• _Instructions for the task_
In the data below, find the line containing "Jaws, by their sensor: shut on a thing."; reproduce that line and all subsequent lines exactly, and nothing else.

— begin —

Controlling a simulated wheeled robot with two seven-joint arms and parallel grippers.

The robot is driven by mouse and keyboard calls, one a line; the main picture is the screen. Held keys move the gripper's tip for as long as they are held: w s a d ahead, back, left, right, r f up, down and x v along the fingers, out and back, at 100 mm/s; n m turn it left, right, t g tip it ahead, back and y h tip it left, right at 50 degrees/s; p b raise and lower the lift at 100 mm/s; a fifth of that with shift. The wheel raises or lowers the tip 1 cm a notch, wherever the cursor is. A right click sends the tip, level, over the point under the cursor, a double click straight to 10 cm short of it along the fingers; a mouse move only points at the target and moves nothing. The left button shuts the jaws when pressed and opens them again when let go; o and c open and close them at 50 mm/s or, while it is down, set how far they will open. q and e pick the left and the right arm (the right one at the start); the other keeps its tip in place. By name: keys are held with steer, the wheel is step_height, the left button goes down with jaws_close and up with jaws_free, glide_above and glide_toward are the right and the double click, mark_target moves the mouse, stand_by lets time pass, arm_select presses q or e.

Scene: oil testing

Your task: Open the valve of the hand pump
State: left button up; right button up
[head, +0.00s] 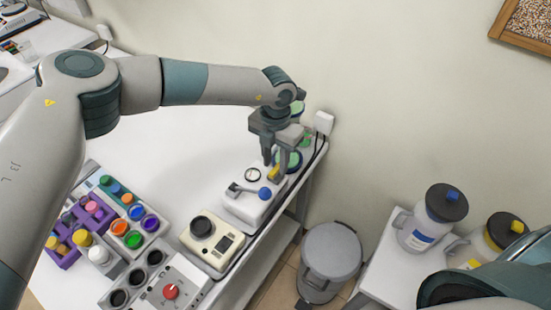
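The hand pump (236,208) is a white box on the bench near its right edge. It has a round gauge, a lever with a blue knob (265,193) and a small yellow part (274,172) at its far end, which looks like the valve. My left gripper (276,170) points down over this far end, with its fingertips apart on either side of the yellow part. I cannot tell whether the fingers touch it. They partly hide it. My right arm shows only at the lower right corner; its gripper is out of view.
A beige tester (212,246) with a black round top stands nearer on the bench, beside a device with a red knob (170,292). A rack of coloured bottles (133,222) is at left. Green-topped containers (290,160) stand behind the gripper. A grey bin (330,256) stands on the floor.

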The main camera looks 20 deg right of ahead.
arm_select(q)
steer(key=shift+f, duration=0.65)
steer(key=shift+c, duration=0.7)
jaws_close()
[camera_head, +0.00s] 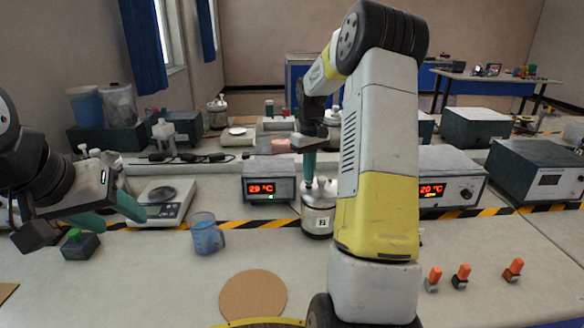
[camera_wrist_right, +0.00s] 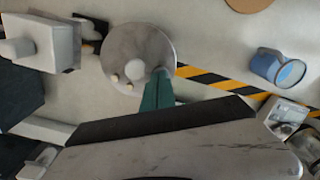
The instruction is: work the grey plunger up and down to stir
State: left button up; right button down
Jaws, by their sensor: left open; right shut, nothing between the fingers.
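A metal vessel (camera_head: 317,221) with a white label and small fittings on its lid stands on the bench near the middle of the head view. In the right wrist view, its round grey lid (camera_wrist_right: 125,50) shows from above with two small pale knobs. My right gripper (camera_head: 309,172) points down over the lid with its teal fingers shut and nothing between them. Its fingertips (camera_wrist_right: 160,78) overlap the lid's edge in the wrist view; I cannot tell if they touch. I cannot make out the grey plunger clearly. My left gripper (camera_head: 108,214) is open and empty at the left.
A blue cup (camera_head: 205,240), a scale (camera_head: 165,212) and a green-button box (camera_head: 80,247) stand left of the vessel. Heater boxes (camera_head: 258,187) with red displays stand behind. A cork mat (camera_head: 253,297) lies in front. Several orange-topped pieces (camera_head: 462,272) stand at right.

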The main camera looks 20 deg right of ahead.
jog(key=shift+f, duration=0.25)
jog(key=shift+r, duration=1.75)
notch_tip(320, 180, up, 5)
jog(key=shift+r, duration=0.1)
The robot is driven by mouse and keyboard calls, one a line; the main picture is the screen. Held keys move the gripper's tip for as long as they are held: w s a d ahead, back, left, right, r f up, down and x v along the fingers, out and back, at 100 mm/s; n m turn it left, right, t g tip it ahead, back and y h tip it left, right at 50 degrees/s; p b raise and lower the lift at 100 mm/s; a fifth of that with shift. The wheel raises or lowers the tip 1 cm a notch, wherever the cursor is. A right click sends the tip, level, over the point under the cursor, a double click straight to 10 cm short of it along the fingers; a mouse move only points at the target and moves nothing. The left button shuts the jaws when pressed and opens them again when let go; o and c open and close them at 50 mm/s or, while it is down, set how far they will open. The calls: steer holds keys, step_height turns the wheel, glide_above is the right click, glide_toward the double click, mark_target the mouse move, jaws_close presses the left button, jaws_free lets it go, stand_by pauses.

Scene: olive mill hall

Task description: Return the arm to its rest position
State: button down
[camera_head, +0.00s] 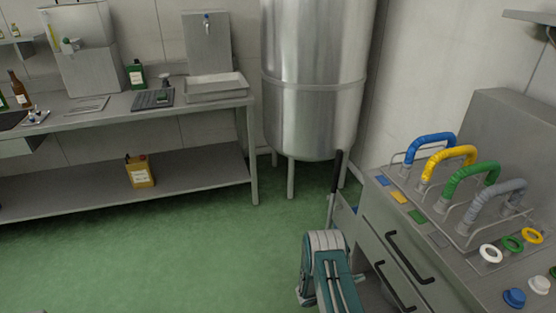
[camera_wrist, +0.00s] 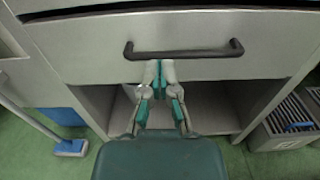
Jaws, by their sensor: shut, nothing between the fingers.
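My gripper (camera_wrist: 160,72) shows in the wrist view, its teal and grey fingers closed together with nothing between them. Its fingertips are close to the left half of a black bar handle (camera_wrist: 190,54) on a grey drawer front (camera_wrist: 85,52). I cannot tell whether they touch it. In the head view, my teal and grey arm (camera_head: 328,268) is folded low beside the left side of the metal cabinet (camera_head: 372,225). The gripper's fingertips cannot be made out there.
The cabinet has two black handles, the upper one (camera_head: 408,258) clear of my arm. Hoses, including a blue one (camera_head: 430,145), stand on its top. A steel tank (camera_head: 315,80) and a long bench (camera_head: 215,100) stand behind. Green floor (camera_head: 200,260) is free at left.

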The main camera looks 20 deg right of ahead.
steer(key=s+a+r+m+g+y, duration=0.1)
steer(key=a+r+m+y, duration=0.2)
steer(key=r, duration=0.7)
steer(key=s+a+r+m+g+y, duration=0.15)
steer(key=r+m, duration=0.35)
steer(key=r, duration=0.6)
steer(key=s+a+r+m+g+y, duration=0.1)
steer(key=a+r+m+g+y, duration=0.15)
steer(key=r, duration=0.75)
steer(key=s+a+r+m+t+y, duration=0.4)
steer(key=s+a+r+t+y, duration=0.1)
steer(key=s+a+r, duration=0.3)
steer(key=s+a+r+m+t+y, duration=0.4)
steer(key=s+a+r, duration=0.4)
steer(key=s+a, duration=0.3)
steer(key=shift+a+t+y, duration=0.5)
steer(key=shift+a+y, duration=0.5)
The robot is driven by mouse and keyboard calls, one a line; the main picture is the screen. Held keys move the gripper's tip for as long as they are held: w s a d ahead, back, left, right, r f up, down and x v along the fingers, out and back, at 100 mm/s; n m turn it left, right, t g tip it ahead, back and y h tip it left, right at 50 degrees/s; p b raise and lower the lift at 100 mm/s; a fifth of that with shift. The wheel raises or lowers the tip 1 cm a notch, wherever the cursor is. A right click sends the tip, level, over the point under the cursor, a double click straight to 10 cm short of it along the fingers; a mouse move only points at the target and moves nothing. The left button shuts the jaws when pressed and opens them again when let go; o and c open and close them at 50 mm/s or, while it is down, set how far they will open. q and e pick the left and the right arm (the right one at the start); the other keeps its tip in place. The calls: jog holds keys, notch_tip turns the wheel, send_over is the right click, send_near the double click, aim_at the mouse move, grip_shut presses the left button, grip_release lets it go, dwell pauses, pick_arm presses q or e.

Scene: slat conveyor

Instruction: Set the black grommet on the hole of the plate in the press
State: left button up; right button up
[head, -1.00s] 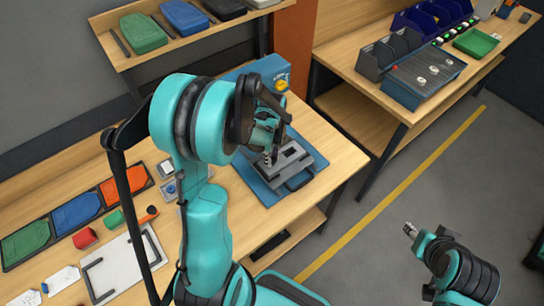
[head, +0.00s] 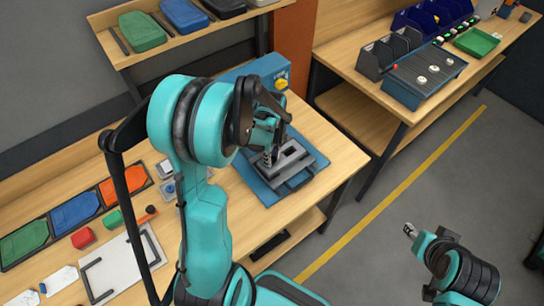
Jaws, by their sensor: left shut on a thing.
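The press is a blue base (head: 319,160) on the front workbench, with a grey fixture (head: 296,164) on it. My left gripper (head: 268,158) points down over the left part of the fixture, its fingertips close to the top surface. It is shut on a small thing, taken to be the black grommet, which the fingers hide. The plate and its hole cannot be made out beneath the gripper. My right gripper (head: 409,230) hangs over the floor at the right, away from the bench; its fingers are too small to read.
A blue box with a yellow knob (head: 281,84) stands behind the press. Green, blue and orange trays (head: 76,212) and small parts lie at the left of the bench. A shelf (head: 155,55) hangs above. A slat conveyor unit (head: 425,75) stands on the far table.

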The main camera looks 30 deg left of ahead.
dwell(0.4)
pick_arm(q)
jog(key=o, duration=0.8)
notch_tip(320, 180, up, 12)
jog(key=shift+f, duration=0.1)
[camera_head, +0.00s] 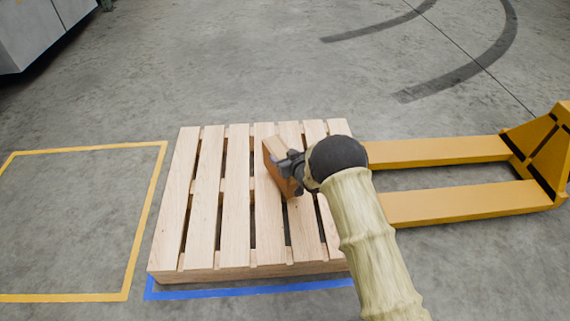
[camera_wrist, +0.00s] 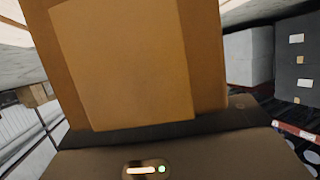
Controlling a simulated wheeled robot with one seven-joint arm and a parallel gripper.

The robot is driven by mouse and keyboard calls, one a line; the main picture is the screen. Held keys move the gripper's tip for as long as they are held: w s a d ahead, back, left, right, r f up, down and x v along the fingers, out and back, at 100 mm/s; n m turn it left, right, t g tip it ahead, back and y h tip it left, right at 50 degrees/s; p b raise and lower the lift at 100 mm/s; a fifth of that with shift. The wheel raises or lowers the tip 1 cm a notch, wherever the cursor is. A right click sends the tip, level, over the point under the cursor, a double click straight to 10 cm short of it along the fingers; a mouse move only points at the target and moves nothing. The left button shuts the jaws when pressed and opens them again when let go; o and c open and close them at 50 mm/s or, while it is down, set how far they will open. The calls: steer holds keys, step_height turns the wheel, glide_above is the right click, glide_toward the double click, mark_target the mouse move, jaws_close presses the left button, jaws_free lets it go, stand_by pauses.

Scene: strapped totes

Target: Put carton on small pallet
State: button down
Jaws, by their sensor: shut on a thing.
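The carton (camera_head: 272,150) is a small brown box with a lighter tape strip, tilted, in front of my gripper in the head view. My gripper (camera_head: 289,167) is shut on the carton, at the right half of the small pallet as seen from the head. The carton (camera_wrist: 125,60) fills the upper middle of the wrist view. The small pallet (camera_head: 207,190) is pale slatted wood lying flat on the floor. My arm hides its right front part. I cannot tell whether the carton touches the slats.
A yellow pallet jack (camera_head: 450,150) has its forks toward the pallet's right side. A yellow floor outline (camera_head: 148,200) lies left, and a blue line (camera_head: 230,292) runs along the pallet's front. A grey cabinet (camera_head: 38,30) stands far left. The floor behind the pallet is clear.

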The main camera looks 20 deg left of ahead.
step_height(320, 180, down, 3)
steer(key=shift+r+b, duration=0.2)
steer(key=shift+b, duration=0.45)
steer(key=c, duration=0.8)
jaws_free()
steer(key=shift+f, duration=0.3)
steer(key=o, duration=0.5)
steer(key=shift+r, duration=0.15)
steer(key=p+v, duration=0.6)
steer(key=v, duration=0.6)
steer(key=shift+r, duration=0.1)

— end —

• _Answer_
Jaws, by their sensor: shut on a thing.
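The carton (camera_head: 272,150) is a small brown box with a lighter tape strip, tilted, in front of my gripper in the head view. My gripper (camera_head: 289,167) is shut on the carton, at the right half of the small pallet as seen from the head. The carton (camera_wrist: 125,60) fills the upper middle of the wrist view. The small pallet (camera_head: 207,190) is pale slatted wood lying flat on the floor. My arm hides its right front part. I cannot tell whether the carton touches the slats.
A yellow pallet jack (camera_head: 450,150) has its forks toward the pallet's right side. A yellow floor outline (camera_head: 148,200) lies left, and a blue line (camera_head: 230,292) runs along the pallet's front. A grey cabinet (camera_head: 38,30) stands far left. The floor behind the pallet is clear.

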The main camera looks 20 deg left of ahead.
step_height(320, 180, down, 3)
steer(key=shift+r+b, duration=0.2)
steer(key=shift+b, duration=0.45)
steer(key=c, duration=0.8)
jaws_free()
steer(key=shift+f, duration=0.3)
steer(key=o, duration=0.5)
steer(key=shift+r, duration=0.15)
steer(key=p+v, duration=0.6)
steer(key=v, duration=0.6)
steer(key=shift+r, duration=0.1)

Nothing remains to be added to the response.